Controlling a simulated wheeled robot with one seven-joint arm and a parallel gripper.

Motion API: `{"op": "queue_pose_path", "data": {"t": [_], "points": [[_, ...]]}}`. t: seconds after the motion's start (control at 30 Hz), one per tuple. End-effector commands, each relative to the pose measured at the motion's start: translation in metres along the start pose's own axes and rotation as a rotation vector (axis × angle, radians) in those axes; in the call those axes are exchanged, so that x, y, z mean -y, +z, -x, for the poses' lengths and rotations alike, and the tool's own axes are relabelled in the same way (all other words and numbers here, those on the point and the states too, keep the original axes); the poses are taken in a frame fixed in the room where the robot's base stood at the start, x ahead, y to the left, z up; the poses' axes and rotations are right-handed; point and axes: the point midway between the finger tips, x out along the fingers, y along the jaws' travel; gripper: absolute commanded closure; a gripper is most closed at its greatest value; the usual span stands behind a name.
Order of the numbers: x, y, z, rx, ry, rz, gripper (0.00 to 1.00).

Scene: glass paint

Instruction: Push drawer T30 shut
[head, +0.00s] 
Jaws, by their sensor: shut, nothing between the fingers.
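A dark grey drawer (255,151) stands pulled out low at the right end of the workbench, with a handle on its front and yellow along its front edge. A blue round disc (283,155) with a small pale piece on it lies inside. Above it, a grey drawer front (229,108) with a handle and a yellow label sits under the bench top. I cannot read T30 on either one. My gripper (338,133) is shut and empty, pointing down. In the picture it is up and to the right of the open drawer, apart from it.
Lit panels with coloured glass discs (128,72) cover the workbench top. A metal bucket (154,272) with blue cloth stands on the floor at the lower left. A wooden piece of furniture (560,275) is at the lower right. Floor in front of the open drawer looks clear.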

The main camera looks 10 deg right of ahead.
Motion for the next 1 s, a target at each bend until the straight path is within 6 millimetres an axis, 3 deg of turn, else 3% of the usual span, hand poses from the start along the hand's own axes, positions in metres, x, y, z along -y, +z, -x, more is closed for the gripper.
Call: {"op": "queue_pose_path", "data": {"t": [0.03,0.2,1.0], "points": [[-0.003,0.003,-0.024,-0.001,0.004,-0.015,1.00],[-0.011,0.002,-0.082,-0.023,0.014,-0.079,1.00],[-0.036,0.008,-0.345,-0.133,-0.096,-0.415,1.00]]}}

_ _ _ _ _ _ _

Your output shall consist solely of the lines from the line with "Order of the" to the line with "[head, +0.00s]", reproduced exactly, both ends included.

Answer to the problem:
Order of the numbers: x, y, z, rx, ry, rz, gripper (0.00 to 1.00).

Scene: glass paint

Instruction: Push drawer T30 shut
[head, +0.00s] 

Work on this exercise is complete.